Sue Spitulnik

Flash Fiction and personal thoughts



New Life – flash fiction

Trying to focus on paperwork in the Iraqi heat had Michael agitated. The only positive, he was inside. Then he heard the words, “The babies are out.” He grabbed his binoculars and joined the parade leaving the building. They raced passed a lone guy loading a truck, went to the far fence and raised their glasses. Michael enjoyed the moment then returned to the loader. “I’ll do this, you go have a look.”

“Thanks, Sarge.”

The newbie joined the group and after guidance, saw the hares playing on the burned remains of a jeep roof half-buried in the sand.


Written in response to  Charli Mills March 19, 2020, prompt from Carrot Ranch Literary: In 99 words (no more, no less), write a story about a rabbit on the roof. Or many rabbits. Why are they there? Explain the unexpected, go into any genre. Go where the prompt leads!

Let’s Go “Mudding”

Note: This is not a paid advertisement for Jeep. 

Have you ever been “mudding”? If you like communing with nature, driving (or riding) over rough trails, don’t  mind getting dirty, and have a sense of adventure, I recommend “mudding” in a 4 X 4. Yes, you need that four-wheel drive to get over or through some of the terrain in the mountains. Hills work if you don’t have mountains near by.

In my younger days, I lived in Tacoma, Washington. I worked mornings, so had the afternoons to drive up into the mountains, to downtown Seattle or to the coast.  All were just an hour away, in different directions. I had a Chevy-Luv pick-up myself and loved to drive the relatively flat, but steep, logging roads near Mt. Rainier. I would find a place to get my baby truck off the road, so a logging truck could get by if necessary, then just sit on my tailgate and let the wilderness view calm my inner self. Nothing like it.

Sometimes I went with a friend that had a larger pick-up. He knew where the trails were and he would drive carefully over tree roots, across small streams, and even over boulders. It was a very bumpy, but breathtakingly beautiful ride. I didn’t treat my truck like he did his, but then, he could fix his if something happened.

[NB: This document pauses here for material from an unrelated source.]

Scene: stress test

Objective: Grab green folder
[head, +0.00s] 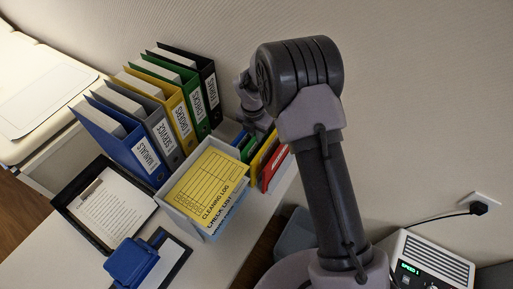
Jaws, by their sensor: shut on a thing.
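A small group of thin folders stands in a holder on the desk, right of the binders. A green folder (248,148) is at its left end, beside yellow and red ones. My gripper (250,134) is at the top of the green folder, shut on it. The fingertips are small and partly hidden, so the exact grip is hard to see. The folder still stands among the others. A green binder (194,104) also stands in the row of large binders, apart from my gripper.
Blue, grey, yellow, green and black binders (144,152) stand left of my gripper. A light tray (205,233) holds yellow cleaning-log sheets (207,183). A black tray (62,203) with paper and a blue object (130,262) lie in front. A device (430,262) is at right.

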A new guy started working where I did that had a Jeep 4 X 4 . I wasn’t shy then, or afraid of much. I asked him if he went “mudding” and could I go too. He gave me an odd look, as he was quite a bit younger, but said, “Yeah. When do you want to go?” I don’t remember the timing, but I sure remember the experience. We went the day after a good rain, and instead of avoiding the water filled ruts on the logging roads, he drove straight into them, as fast as he dared. Then he looked for some rougher terrain to prove his jeep could make it through the mud without getting stuck. The thought process was like a child stomping in mud puddles to see how high the water will fly. And of course, the jeep was left dirty as a sign of a successful “mud run”. I must say, it was exhilarating. I didn’t pay as much attention to the scenery, but I could describe the moment of fear when the windshield was blackened by dirty water and you couldn’t see where you were going for a second.

Currently my old back wouldn’t be able to handle the bumpiness of a good “mudding” day, but I sure have a wonderful memory of the time I got to do it. I highly recommend doing it at least once, in a Jeep 4 X 4 if possible.